Leave the pictures out and copy exactly the lines from the line containing "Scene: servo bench" to the line containing "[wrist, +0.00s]", both lines included.

---------- Given data ----------

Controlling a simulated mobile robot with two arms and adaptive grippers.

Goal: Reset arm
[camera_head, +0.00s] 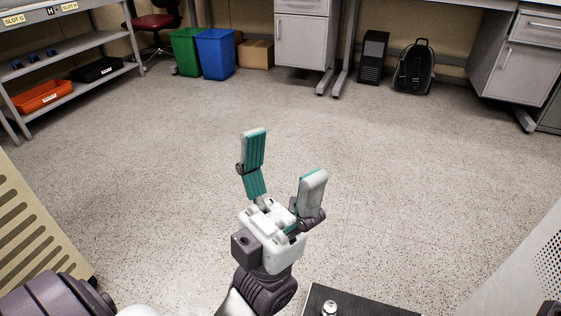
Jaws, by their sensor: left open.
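My left gripper (284,178) is in the middle of the head view, raised above the speckled floor with its fingers pointing up and away. Its two fingers, with teal pads, are spread apart and nothing is between them. My left arm's wrist runs down to the bottom edge of the view. My right gripper is not in the view. No infusion pump can be made out.
A shelf rack (73,54) with an orange bin (43,97) and a black tray (96,70) stands at the left. Green (187,50) and blue bins (216,54), a cardboard box (256,54), a computer tower (372,58) and a backpack (414,68) line the back. The middle floor is clear.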

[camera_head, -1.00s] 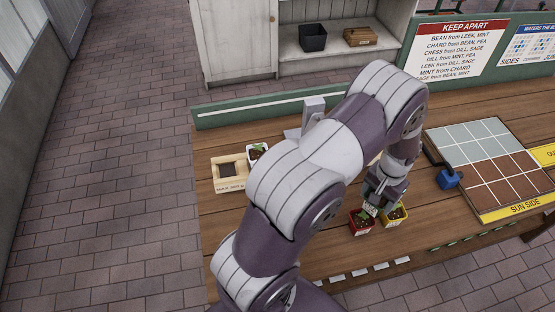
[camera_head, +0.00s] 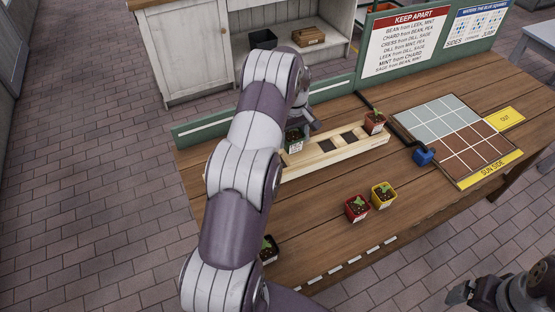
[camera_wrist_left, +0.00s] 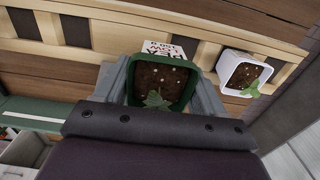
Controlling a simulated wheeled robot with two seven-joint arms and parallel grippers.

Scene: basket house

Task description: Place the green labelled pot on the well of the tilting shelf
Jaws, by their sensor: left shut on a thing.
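My left gripper (camera_head: 296,128) is shut on the green labelled pot (camera_head: 294,143), which holds soil and a small seedling. In the left wrist view the green pot (camera_wrist_left: 163,84) sits between the two fingers, its white label (camera_wrist_left: 168,50) facing away from the palm. The pot is at the tilting shelf (camera_head: 318,160), a long pale wooden rack with dark square wells. Several wells look empty to the right of the pot. Whether the pot's base touches the shelf is hidden. My right gripper (camera_head: 459,294) is at the lower right edge, its fingers unclear.
A terracotta pot (camera_head: 374,122) stands at the shelf's right end. A white pot (camera_wrist_left: 244,72) is beside the green one in the wrist view. Red (camera_head: 357,208) and yellow (camera_head: 383,194) pots and a black pot (camera_head: 268,248) stand on the table. A gridded board (camera_head: 455,138) lies right.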

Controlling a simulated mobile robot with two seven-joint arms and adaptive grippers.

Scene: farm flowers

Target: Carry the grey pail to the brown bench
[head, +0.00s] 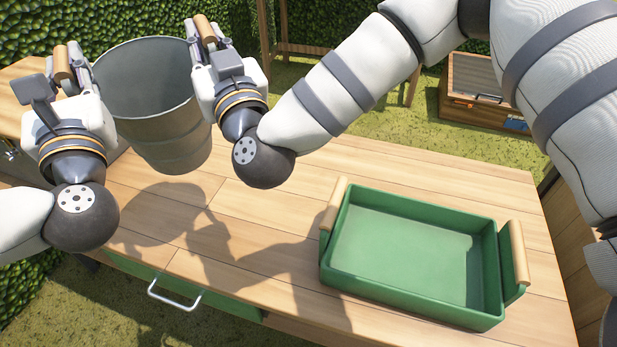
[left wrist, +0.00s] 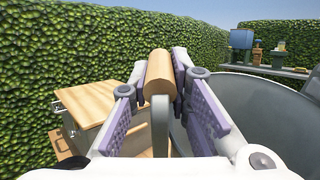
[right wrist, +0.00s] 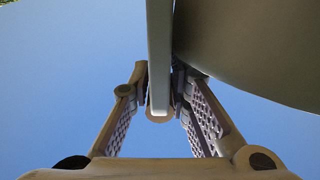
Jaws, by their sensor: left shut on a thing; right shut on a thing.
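The grey pail (head: 150,95) hangs upright between my two grippers, above the left part of the wooden worktop, with its shadow below. My left gripper (head: 62,65) is shut on its left wooden handle, which also shows in the left wrist view (left wrist: 159,75), with the grey pail wall (left wrist: 255,100) to the right. My right gripper (head: 204,32) is shut on the right handle. In the right wrist view the pail (right wrist: 260,45) is seen from below. I cannot tell for certain which wooden piece is the brown bench.
A green tray (head: 410,245) with wooden handles stands on the right part of the wooden worktop (head: 265,205). A wooden chest (head: 475,80) stands on the grass behind. A wooden frame (head: 300,48) is at the back. A hedge (head: 110,22) closes the far side.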

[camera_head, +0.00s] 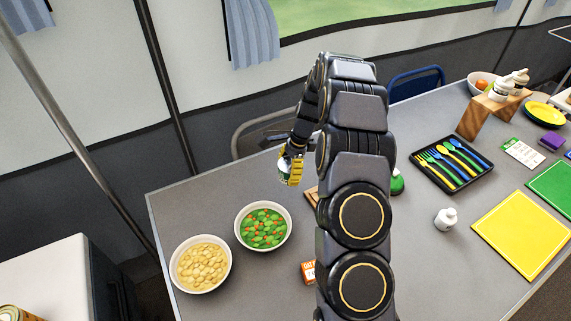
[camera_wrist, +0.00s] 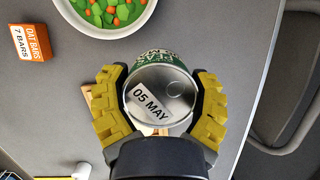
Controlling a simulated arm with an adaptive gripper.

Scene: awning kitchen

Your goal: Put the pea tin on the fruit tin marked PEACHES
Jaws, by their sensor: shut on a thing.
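My gripper (camera_head: 291,170) is shut on a tin with a green label (camera_wrist: 158,57), its yellow fingers on both sides. In the wrist view my gripper (camera_wrist: 162,84) shows the tin's silver lid, with a "05 MAY" sticker. Part of the label lettering shows but is hard to read. In the head view the held tin (camera_head: 283,168) is mostly hidden by the fingers and appears above the table near its far edge. No tin readable as PEACHES shows. A gold-toned tin (camera_head: 14,313) is cut off at the bottom left, its marking unreadable.
A bowl of peas and carrots (camera_head: 263,226) and a bowl of pale beans or pasta (camera_head: 200,264) stand left on the grey table. An oat bars box (camera_wrist: 29,43) and a wooden piece (camera_head: 312,196) are near my arm. A cutlery tray (camera_head: 452,164) lies right.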

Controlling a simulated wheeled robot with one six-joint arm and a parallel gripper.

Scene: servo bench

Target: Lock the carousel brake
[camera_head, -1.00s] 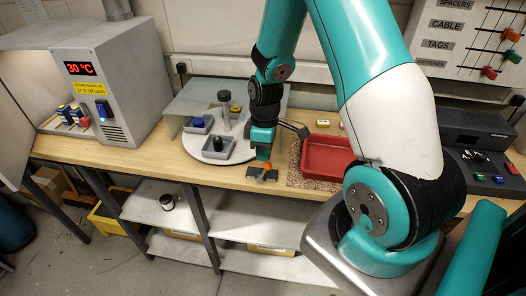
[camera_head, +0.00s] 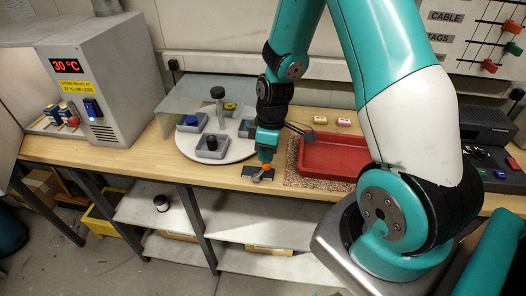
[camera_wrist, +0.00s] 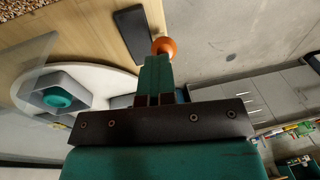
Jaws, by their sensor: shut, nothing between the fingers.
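The carousel (camera_head: 240,150) is a round white turntable on the bench, carrying grey bins. At the bench's front edge right of it is a dark plate (camera_head: 250,171) with a short grey lever ending in an orange knob (camera_head: 267,166), apparently the brake. My gripper (camera_head: 266,157) points down at the knob, its fingers shut and empty. In the wrist view, the shut teal fingers (camera_wrist: 154,75) end right beside the orange knob (camera_wrist: 166,46); I cannot tell whether they touch. The dark plate (camera_wrist: 131,32) lies beyond. The fingers hide part of the lever.
A red tray (camera_head: 327,172) stands close to the right of my gripper on a speckled mat. A tall grey cylinder (camera_head: 218,105) stands on the carousel. A grey cabinet (camera_head: 110,75) with a 30 °C display is at the left. Bare bench lies left of the carousel.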

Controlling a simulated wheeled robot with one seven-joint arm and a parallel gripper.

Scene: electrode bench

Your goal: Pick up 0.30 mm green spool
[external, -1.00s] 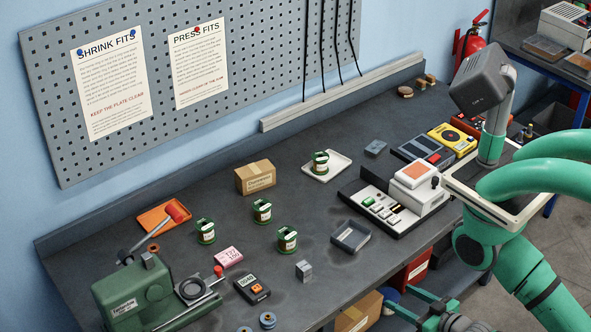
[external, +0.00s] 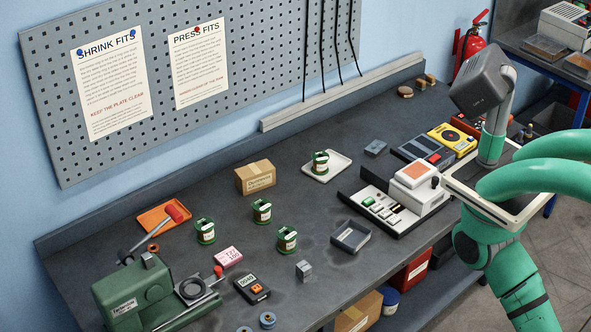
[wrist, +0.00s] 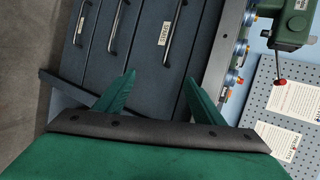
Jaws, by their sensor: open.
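Several green spools with white labels stand upright on the bench in the external view: one at the left (external: 205,231), one in the middle (external: 262,211), one nearer the front (external: 287,240), and one on a white tray (external: 346,162) further right (external: 320,163). Their labels are too small to read, so I cannot tell which is 0.30 mm. My gripper (wrist: 160,78) shows in the wrist view with its two green fingers apart and nothing between them. It faces dark drawer fronts, away from the spools.
A cardboard box (external: 255,178), pink note block (external: 228,256), grey open tray (external: 351,236), small metal block (external: 303,270) and dark meter (external: 252,288) surround the spools. A green press (external: 135,295) stands at the front left. Drawers (wrist: 130,35) fill much of the wrist view.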

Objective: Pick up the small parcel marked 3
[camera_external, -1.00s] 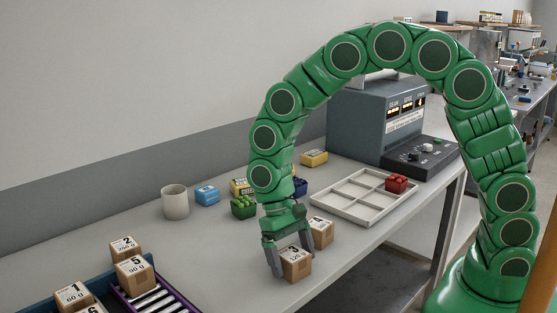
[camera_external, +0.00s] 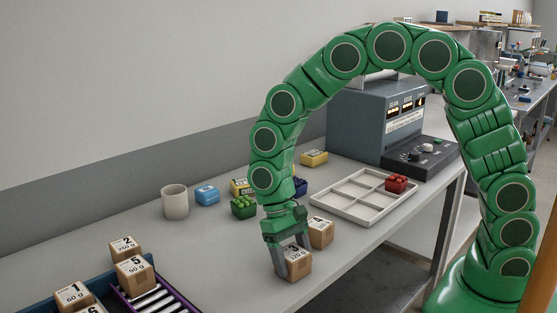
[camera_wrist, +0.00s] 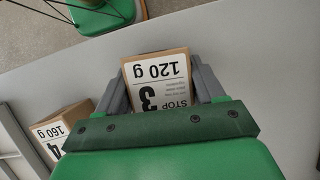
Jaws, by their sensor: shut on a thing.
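The small brown parcel marked 3 (camera_external: 298,264) stands on the grey table near its front edge. Its label reads 120 g in the wrist view (camera_wrist: 157,80). My gripper (camera_external: 293,262) is around it from above, with one grey finger on each side. The wrist view shows both fingers (camera_wrist: 160,85) against the parcel's sides, shut on it. The parcel appears to be still at table height; I cannot tell whether it touches the table.
The parcel marked 4 (camera_external: 321,233) stands close behind, at left in the wrist view (camera_wrist: 62,128). Parcels 2 (camera_external: 125,250) and 5 (camera_external: 135,277) are at lower left, by a purple-edged roller rack (camera_external: 157,301). A white divided tray (camera_external: 345,213) lies at right.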

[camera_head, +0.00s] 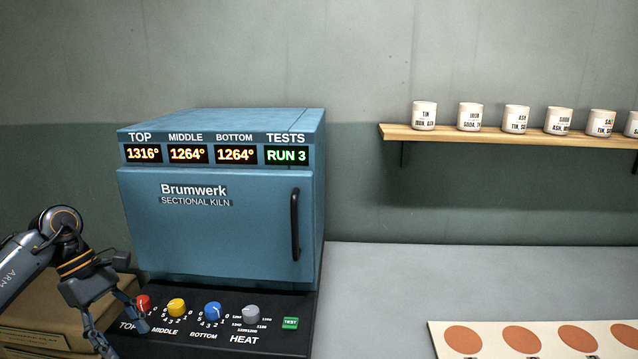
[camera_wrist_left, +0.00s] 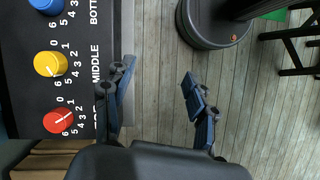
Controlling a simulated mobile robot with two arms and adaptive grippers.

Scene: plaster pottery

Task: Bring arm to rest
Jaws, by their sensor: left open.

----------

**Answer to the task**.
Scene: servo bench

Target: Lock the carousel brake
[camera_head, -1.00s] 
[camera_head, +0.00s] 
[camera_wrist, +0.00s] 
Jaws, by their sensor: shut, nothing between the fingers.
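The carousel (camera_head: 240,150) is a round white turntable on the bench, carrying grey bins. At the bench's front edge right of it is a dark plate (camera_head: 250,171) with a short grey lever ending in an orange knob (camera_head: 267,166), apparently the brake. My gripper (camera_head: 266,157) points down at the knob, its fingers shut and empty. In the wrist view, the shut teal fingers (camera_wrist: 154,75) end right beside the orange knob (camera_wrist: 166,46); I cannot tell whether they touch. The dark plate (camera_wrist: 131,32) lies beyond. The fingers hide part of the lever.
A red tray (camera_head: 327,172) stands close to the right of my gripper on a speckled mat. A tall grey cylinder (camera_head: 218,105) stands on the carousel. A grey cabinet (camera_head: 110,75) with a 30 °C display is at the left. Bare bench lies left of the carousel.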

Controlling a simulated wheeled robot with one seven-joint arm and a parallel gripper.

Scene: electrode bench

Your goal: Pick up 0.30 mm green spool
[external, -1.00s] 
[external, +0.00s] 
[wrist, +0.00s] 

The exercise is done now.